September 25, 2002
Disenchanted proposes "Write-by-wire"

Articles from Disenchanted are staple items in my reading, and in their most recent article, Fly by wire, they again launch a creative, futuristic concept:

Like how modern encryption methods keep secrets based on the principle that certain mathematical operations are fundamentally hard to reverse, the success of modern democracy depends on the principle that influence over public sentiment is fundamentally hard to sustain. Candidates can learn how to “work a crowd” but it's notoriously hard to keep them after they've left the auditorium, because there's still the onslaught of media. No candidate can learn the reflexes necessary to work all crowds under all circumstances, and a man who fares well behind a teleprompter may crack in a one-on-one interview with an attack-dog journalist, or make a slip of the tongue to the wrong minority group, or have the wrong reaction to something dredged up from his past.
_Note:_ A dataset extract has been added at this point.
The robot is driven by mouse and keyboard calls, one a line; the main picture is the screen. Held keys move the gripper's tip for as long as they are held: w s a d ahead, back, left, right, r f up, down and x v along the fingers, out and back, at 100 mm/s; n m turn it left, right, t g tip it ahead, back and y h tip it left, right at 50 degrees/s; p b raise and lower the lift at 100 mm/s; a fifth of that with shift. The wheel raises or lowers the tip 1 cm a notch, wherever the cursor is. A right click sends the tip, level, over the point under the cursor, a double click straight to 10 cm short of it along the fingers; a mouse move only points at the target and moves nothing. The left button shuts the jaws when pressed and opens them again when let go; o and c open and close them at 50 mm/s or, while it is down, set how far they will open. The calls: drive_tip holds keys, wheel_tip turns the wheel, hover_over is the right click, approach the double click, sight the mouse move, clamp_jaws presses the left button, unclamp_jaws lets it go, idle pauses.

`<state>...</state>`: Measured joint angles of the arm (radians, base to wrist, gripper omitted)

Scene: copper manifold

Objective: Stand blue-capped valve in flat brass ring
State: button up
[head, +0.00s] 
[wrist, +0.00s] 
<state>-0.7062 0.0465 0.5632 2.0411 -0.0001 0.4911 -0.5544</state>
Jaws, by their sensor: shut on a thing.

Influencing groups of voters over the long-haul is hard, but it is possible, and where there's a sympathy there's a way.

Imagine someone wrote the first truly Write-By-Wire word processor. No matter how clumsy your linguistic skills, or how drunk you were that night, it can make you sound like Shakespeare. Load a different author profile into its memory and it'll make you sound like John F. Kennedy's speech-writer. Anything you type will be parsed for intent and translated into incendiary prose. And better yet, if you give it access to demographic data on your audience, it'll tailor your speech with all the gifts of the best evangelists, proselytizers and revivalists, studied and encoded by master linguists and engineers. Add biofeedback devices, and a performance modified on-the-fly, and even Al Gore could rouse a crowd.

Again reaching beyond what's currently possible, I do believe this is something thad could theoretically be implemented in the future: given a powerful enough AI technology and a sophisticated mastery of linguistics (leaving a neural network to study a large corpus of old and new political speeches may be a starting point?) I don't see why not... Cool anyway!